Anche alcuni  impression sotto lo standard MRC possono avere un buon valore di ad recall   nel caso in cui  sono  in  visibilità per un lungo periodo di tempo ( oltre 1 secondo). Naturalmente possono presentarsi  anche  vari casi in cui l’impression è sopra lo standard MRC ma ha un valore basso di ad recall. Nella figura 9 viene mostrato come varia la percentuale di utenti che “vedono” un ad per tre tipologie di ad ( banner, formati di dimensioni maggiori, video) in funzione della viewability ( sotto, uguale o maggiore dello standard MRC).
Figura 9 - L’ad recall a seconda del valore di viewability per alcuni  formati (dal report “Putting science behind standards” di IPG Media Lab)

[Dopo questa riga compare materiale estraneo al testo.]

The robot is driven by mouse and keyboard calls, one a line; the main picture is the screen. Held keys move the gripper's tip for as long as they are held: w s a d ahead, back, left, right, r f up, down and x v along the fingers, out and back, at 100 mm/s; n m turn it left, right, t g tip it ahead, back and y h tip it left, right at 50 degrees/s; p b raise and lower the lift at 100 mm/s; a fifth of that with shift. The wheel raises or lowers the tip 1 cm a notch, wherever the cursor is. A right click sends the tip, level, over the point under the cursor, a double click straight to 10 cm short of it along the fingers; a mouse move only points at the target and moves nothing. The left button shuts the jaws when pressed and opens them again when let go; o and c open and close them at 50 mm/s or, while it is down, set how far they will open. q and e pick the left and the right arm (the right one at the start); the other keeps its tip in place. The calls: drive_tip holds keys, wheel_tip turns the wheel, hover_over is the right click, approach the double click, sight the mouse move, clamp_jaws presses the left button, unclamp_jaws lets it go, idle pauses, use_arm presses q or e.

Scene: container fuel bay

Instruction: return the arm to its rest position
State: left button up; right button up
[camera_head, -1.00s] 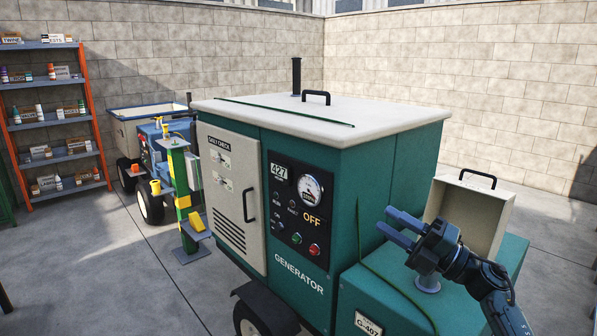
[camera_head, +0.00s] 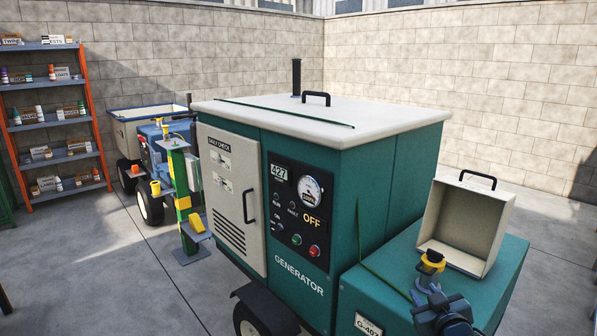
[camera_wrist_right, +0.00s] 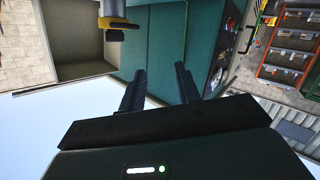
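My right gripper (camera_head: 426,291) is low at the right of the head view, in front of the green tank housing (camera_head: 490,262). In the right wrist view its two dark fingers (camera_wrist_right: 159,72) stand apart with nothing between them. A yellow and black cap (camera_head: 433,261) sits on top of the housing, just beyond the gripper and apart from it. It shows as a yellow band with grey parts in the right wrist view (camera_wrist_right: 118,24). What is under the cap is partly hidden by the gripper. My left gripper is in neither view.
The open beige box lid (camera_head: 467,222) with a black handle stands behind the cap. The tall green generator (camera_head: 395,190) stands to the left, with its white top and control panel (camera_head: 297,212). A post (camera_head: 183,195), a cart (camera_head: 150,115) and a shelf (camera_head: 55,120) stand farther left.

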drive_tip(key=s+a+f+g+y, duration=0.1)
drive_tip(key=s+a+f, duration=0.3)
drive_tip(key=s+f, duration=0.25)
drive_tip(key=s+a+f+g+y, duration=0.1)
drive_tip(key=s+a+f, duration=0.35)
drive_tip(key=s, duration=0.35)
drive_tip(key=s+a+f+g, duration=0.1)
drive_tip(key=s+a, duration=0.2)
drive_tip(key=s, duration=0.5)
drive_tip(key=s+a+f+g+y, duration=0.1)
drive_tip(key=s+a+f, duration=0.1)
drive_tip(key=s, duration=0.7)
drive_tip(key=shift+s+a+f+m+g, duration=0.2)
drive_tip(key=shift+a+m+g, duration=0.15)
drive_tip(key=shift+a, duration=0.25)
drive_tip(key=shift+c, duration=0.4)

Nella figura 10  viene mostrato come varia in percentuale l’ad recall in funzione del tempo in cui l’annuncio è visibile ( 10.a)  e della percentuale dei pixel visibili ( 10.b); dalla figura si ricava la maggiore rilevanza per l’ad recall del fattore “tempo”. Questo risultato  è confermato anche dalla figura 11 dove viene riportato in modo sintetico l’effetto del tempo in vista e della % dei pixel sull’ad recall.



Figura 10.a .  Cambiamento in % dell’ad recall in funzione del tempo di visibilità di un ad
Figura 10.b.  Cambiamento in % dell’ad recall in funzione  dei  pixel visibili


Figura 11 – Viewability e ad recall

 La probabilità di ad recall in funzione del tempo in view e della percentuale di pixel in view è mostrata nella tabella successiva (  IPG Media Lab).

Nel caso di video   la presenza di audio aumenta in modo significativo l’ad recall ( figura 12 da  IPG Media Lab ).



Figura 12 -  Influenza dell’audio in ad video

Viewability in Europa
Nella figura 13  sono mostrati i risultati di  una ricerca  effettuata da Meetrics  ( periodo Aprile 2016 - Aprile 2017) su vari miliardi di ads  relativa al vieeability rate in  4 paesi europei ( Austria, Francia, Germania e UK).    In Italia il valore della viewability rate è uguale al 54% secondo un report di  Comscore.